▶ DATASET SECTION:
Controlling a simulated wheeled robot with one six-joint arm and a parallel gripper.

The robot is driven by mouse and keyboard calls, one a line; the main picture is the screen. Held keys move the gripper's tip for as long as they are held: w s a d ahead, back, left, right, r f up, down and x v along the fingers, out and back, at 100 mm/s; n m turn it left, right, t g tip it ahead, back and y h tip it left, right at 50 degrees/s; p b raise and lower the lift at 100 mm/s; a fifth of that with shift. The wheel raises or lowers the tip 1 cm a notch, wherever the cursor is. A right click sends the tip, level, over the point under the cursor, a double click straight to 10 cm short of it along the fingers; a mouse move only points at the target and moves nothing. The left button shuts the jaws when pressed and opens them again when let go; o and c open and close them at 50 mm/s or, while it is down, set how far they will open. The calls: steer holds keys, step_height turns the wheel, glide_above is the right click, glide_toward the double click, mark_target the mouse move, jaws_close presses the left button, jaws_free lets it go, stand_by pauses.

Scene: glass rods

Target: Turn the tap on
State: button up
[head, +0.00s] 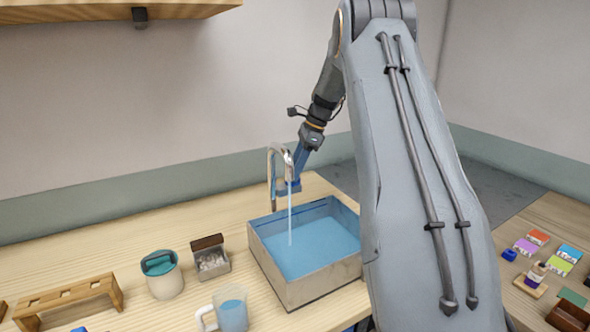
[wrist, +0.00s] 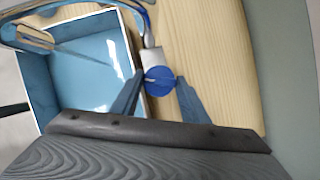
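The tap (head: 273,175) is a curved metal spout behind the basin. A thin stream of water (head: 290,215) runs from its mouth into the basin. The tap's round blue knob (wrist: 160,79) shows in the wrist view, with a pale line across it. My gripper (wrist: 160,77) has one blue finger at each side of the knob, and the fingertips appear to touch its edges. In the head view my gripper (head: 288,186) is just behind the spout and hides the knob.
The square basin (head: 315,284) holds blue water. A mug (head: 231,312), a lidded jar (head: 165,280), a small box (head: 210,262) and a wooden rack (head: 68,294) stand to its left. Coloured small items (head: 538,237) lie on the right table. A shelf (head: 100,12) hangs upper left.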

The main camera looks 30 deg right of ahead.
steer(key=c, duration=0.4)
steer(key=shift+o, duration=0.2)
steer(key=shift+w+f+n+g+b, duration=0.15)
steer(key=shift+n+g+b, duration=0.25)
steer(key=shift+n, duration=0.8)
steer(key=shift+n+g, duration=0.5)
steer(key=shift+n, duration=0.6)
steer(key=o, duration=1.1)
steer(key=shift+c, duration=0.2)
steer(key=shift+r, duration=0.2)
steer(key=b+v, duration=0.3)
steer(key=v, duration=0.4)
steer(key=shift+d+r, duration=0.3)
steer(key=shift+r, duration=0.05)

▶ REQUIRED WORK:
Extract the full listing exactly, with the pictures left out.

▶ TASK OUTPUT:
Controlling a simulated wheeled robot with one six-joint arm and a parallel gripper.

The robot is driven by mouse and keyboard calls, one a line; the main picture is the screen. Held keys move the gripper's tip for as long as they are held: w s a d ahead, back, left, right, r f up, down and x v along the fingers, out and back, at 100 mm/s; n m turn it left, right, t g tip it ahead, back and y h tip it left, right at 50 degrees/s; p b raise and lower the lift at 100 mm/s; a fifth of that with shift. The wheel raises or lowers the tip 1 cm a notch, wherever the cursor is. A right click sends the tip, level, over the point under the cursor, a double click straight to 10 cm short of it along the fingers; a mouse move only points at the target and moves nothing. The left button shuts the jaws when pressed and opens them again when let go; o and c open and close them at 50 mm/s or, while it is down, set how far they will open. The calls: steer holds keys, step_height turns the wheel, glide_above is the right click, glide_toward the double click, mark_target the mouse move, jaws_close presses the left button, jaws_free lets it go, stand_by pauses.

Scene: glass rods

Target: Turn the tap on
State: button up
[head, +0.00s] 
[wrist, +0.00s] 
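The tap (head: 273,175) is a curved metal spout behind the basin. A thin stream of water (head: 290,215) runs from its mouth into the basin. The tap's round blue knob (wrist: 160,79) shows in the wrist view, with a pale line across it. My gripper (wrist: 160,77) has one blue finger at each side of the knob, and the fingertips appear to touch its edges. In the head view my gripper (head: 288,186) is just behind the spout and hides the knob.
The square basin (head: 315,284) holds blue water. A mug (head: 231,312), a lidded jar (head: 165,280), a small box (head: 210,262) and a wooden rack (head: 68,294) stand to its left. Coloured small items (head: 538,237) lie on the right table. A shelf (head: 100,12) hangs upper left.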

The main camera looks 30 deg right of ahead.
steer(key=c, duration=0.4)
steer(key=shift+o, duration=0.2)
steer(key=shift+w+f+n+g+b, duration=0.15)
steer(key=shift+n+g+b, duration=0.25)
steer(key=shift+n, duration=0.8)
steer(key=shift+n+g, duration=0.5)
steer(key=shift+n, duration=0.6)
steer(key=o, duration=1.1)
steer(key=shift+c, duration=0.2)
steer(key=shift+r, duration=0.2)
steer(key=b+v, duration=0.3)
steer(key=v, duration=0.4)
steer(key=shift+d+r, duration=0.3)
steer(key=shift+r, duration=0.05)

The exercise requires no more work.